**YOUR INSTRUCTIONS**
Leave out all pictures and give back precisely the lines from the line with "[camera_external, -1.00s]" to the line with "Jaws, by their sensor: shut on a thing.", including those two lines.

**AVAILABLE RECORDS**
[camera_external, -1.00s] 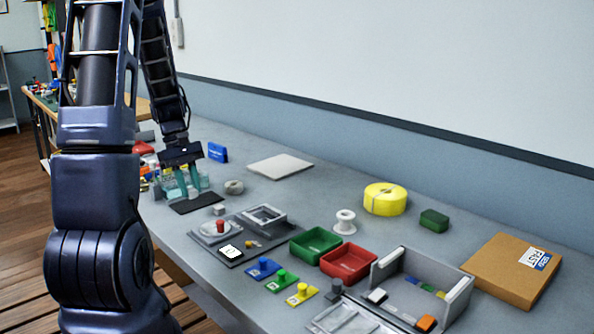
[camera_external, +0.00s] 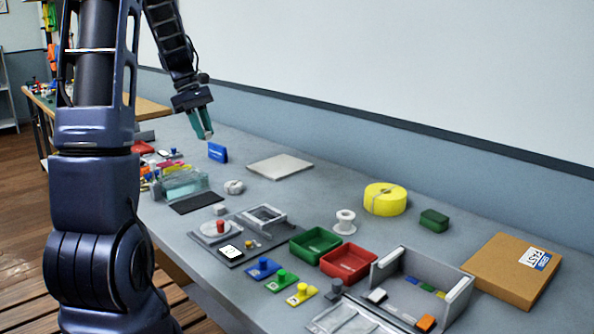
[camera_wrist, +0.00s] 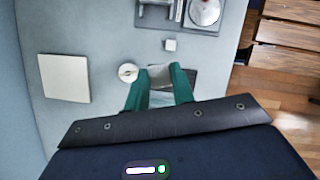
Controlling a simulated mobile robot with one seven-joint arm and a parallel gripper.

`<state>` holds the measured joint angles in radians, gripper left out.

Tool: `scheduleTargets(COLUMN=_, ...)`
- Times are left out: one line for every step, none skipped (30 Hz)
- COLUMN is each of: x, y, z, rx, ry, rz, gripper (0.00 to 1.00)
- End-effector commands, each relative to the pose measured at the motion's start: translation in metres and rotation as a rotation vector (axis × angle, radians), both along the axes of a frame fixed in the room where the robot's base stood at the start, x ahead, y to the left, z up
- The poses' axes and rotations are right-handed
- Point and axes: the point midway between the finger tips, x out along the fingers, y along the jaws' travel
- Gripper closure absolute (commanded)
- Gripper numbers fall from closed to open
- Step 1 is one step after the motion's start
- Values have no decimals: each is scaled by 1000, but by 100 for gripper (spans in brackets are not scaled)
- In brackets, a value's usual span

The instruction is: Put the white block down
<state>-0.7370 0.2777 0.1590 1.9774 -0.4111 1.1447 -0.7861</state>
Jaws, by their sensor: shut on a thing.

* * *

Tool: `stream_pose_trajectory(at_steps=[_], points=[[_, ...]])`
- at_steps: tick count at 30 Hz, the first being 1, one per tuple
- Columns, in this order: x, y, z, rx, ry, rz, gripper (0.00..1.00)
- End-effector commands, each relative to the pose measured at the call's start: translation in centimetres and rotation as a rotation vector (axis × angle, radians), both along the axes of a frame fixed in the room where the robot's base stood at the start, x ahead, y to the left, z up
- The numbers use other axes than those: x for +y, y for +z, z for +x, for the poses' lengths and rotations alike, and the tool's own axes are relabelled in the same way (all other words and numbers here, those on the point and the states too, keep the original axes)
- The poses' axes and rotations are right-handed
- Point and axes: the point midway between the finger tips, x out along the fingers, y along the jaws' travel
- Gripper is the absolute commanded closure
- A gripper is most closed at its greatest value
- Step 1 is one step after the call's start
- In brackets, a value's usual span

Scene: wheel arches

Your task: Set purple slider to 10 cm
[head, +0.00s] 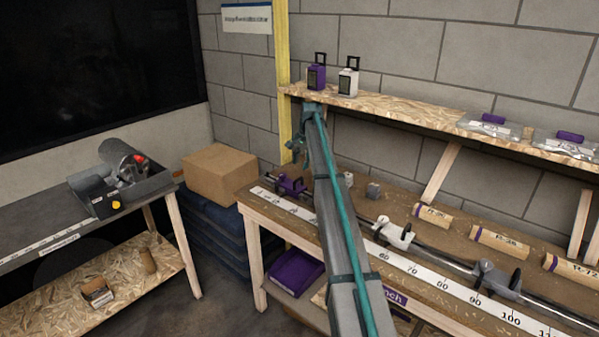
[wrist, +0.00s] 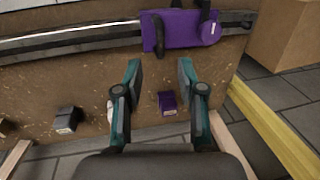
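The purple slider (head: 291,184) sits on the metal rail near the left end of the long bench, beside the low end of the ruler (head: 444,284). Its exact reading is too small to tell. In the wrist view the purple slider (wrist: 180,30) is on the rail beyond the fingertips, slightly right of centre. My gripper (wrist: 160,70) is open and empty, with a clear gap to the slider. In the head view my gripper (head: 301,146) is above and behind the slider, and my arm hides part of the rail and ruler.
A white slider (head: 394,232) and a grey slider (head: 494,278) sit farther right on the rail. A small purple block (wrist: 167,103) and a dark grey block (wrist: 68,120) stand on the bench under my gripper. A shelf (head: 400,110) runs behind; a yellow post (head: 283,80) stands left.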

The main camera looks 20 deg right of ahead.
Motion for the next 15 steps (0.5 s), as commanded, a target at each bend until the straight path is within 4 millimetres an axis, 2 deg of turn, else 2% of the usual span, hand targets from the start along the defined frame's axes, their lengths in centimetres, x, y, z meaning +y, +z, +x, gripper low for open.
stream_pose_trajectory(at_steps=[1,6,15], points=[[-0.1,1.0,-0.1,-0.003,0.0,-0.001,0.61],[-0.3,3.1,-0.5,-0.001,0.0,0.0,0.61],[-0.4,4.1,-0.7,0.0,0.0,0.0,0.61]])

**ANSWER FOR THE TASK**
[camera_external, -1.00s] 
[camera_external, +0.00s] 
[camera_wrist, +0.00s] 
Controlling a simulated mobile robot with one seven-joint arm and a parallel gripper.

`<state>` holds the measured joint angles in radians, gripper left out.

Tool: `scheduleTargets(COLUMN=_, ...)`
- Times are left out: one line for every step, none skipped (30 Hz)
- COLUMN is each of: x, y, z, rx, ry, rz, gripper (0.00 to 1.00)
- End-effector commands, each relative to the pose measured at the motion's start: translation in metres and rotation as a rotation vector (axis × angle, radians), both along the axes of a frame fixed in the room where the robot's base stood at the start, x ahead, y to the left, z up
- The poses' axes and rotations are right-handed
- Point and axes: the point midway between the finger tips, x out along the fingers, y along the jaws' travel
- Gripper closure absolute (commanded)
- Gripper numbers fall from closed to open
- Step 1 is one step after the motion's start
- Values have no decimals: each is scaled by 1000, but by 100 for gripper (spans in brackets are not scaled)
- In brackets, a value's usual span

The instruction is: Put the white block down
<state>-0.7370 0.2777 0.1590 1.9774 -0.4111 1.1447 -0.7861</state>
Jaws, by their sensor: shut on a thing.

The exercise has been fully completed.